» DATA IN THIS EXERCISE

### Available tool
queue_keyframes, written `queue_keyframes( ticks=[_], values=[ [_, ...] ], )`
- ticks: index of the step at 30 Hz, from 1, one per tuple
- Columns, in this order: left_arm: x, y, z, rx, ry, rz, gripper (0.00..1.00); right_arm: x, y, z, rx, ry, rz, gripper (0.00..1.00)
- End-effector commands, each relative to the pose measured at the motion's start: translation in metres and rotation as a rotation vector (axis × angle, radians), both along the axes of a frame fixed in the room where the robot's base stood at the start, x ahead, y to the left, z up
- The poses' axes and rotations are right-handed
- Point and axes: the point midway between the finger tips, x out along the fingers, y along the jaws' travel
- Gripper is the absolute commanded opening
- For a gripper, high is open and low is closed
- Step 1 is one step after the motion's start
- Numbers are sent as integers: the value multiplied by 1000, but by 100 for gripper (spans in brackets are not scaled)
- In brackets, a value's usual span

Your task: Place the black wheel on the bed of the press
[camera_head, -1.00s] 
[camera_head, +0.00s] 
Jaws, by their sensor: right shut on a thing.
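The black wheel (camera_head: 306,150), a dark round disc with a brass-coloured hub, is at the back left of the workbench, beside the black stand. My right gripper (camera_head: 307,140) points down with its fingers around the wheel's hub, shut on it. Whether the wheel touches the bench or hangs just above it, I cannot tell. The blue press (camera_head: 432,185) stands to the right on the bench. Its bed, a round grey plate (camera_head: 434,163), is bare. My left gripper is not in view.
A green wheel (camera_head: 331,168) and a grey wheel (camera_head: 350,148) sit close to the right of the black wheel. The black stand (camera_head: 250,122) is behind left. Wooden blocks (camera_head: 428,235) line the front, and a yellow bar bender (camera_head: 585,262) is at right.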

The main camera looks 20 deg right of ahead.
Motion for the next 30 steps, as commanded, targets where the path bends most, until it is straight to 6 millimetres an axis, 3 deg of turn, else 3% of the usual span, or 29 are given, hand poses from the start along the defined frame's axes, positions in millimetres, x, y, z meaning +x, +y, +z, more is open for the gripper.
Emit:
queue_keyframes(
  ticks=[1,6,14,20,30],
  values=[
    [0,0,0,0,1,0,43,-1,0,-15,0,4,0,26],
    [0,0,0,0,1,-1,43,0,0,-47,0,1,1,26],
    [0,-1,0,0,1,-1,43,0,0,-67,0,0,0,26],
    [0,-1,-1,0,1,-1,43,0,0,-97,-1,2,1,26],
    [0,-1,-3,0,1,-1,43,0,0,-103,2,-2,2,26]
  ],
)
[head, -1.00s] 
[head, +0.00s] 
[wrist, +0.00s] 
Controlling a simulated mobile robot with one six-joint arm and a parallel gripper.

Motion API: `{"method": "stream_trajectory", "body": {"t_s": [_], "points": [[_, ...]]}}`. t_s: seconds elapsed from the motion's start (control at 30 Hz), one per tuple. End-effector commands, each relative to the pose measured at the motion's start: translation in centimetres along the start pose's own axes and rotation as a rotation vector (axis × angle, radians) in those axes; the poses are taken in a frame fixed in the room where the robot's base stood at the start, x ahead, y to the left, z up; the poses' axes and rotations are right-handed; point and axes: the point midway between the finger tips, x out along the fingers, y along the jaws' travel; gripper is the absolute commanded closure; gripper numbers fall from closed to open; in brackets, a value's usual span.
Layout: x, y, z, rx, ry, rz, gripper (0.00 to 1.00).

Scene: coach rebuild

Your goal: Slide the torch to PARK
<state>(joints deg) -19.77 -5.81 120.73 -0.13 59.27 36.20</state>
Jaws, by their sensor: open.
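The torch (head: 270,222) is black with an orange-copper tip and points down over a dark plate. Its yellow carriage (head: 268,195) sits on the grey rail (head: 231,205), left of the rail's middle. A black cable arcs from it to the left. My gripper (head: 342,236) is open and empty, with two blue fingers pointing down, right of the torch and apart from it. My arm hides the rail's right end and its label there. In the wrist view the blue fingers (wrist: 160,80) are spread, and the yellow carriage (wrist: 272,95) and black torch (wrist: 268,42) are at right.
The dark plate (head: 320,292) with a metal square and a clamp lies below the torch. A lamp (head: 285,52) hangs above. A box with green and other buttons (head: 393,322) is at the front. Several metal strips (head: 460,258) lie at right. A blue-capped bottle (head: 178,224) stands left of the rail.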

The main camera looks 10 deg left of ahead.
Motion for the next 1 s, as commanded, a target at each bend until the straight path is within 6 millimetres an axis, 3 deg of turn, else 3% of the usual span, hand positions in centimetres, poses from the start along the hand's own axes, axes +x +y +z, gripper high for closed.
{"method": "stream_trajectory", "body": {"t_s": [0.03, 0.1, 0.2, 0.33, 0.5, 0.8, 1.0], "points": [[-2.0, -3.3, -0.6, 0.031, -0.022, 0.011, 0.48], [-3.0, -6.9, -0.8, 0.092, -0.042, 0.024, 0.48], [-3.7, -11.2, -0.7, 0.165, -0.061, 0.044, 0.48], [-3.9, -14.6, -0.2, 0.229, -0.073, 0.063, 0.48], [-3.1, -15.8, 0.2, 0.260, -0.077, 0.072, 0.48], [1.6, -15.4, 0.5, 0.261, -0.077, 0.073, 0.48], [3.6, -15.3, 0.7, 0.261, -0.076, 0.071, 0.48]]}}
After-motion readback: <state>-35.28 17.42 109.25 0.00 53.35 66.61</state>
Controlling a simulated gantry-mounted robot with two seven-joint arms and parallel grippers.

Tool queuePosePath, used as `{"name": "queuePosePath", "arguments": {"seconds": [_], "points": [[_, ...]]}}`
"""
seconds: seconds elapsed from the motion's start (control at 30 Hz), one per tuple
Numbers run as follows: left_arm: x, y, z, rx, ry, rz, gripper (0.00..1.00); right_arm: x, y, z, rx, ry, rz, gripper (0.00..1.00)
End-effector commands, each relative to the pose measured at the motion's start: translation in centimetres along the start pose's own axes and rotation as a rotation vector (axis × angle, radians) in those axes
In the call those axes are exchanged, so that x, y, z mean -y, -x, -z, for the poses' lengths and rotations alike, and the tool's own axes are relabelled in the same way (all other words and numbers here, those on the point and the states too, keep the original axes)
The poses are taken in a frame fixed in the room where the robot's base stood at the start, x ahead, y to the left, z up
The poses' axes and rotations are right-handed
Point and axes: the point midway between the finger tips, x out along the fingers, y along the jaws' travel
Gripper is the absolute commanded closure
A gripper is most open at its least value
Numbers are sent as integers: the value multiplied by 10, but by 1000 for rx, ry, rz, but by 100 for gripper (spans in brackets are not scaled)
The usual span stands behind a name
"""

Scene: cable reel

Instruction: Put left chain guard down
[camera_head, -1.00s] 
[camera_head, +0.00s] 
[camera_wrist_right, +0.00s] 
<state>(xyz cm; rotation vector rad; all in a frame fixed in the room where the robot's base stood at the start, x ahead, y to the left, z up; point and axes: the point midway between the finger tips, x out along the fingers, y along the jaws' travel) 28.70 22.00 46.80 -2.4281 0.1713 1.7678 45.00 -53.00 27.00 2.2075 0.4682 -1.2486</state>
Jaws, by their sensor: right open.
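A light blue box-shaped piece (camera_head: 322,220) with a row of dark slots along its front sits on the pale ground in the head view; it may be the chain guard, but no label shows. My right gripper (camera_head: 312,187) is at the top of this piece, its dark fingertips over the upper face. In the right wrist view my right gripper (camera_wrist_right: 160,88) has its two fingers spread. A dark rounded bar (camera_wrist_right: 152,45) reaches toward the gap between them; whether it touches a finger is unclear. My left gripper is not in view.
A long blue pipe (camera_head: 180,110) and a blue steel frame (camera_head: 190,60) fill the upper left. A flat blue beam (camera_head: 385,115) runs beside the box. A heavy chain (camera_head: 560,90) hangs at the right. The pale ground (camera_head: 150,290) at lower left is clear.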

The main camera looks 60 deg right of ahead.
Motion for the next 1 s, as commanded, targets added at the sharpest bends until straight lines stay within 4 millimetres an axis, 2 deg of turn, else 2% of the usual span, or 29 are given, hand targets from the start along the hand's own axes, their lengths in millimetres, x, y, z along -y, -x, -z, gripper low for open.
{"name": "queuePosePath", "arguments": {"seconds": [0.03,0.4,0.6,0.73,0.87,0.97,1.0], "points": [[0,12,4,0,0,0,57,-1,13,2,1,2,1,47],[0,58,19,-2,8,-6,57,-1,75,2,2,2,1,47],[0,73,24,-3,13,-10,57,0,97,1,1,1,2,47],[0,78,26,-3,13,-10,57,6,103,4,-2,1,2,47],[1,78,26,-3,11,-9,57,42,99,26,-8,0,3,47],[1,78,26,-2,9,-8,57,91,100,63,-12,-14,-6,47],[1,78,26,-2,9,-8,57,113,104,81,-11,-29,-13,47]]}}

» EXERCISE TASK
Of the lines above, retype only those from the line containing "Your goal: Slide the torch to PARK" through the line containing "<state>(joints deg) -19.77", including both, exactly.

» ANSWER TO THIS TASK
Your goal: Slide the torch to PARK
<state>(joints deg) -19.77 -5.81 120.73 -0.13 59.27 36.20</state>

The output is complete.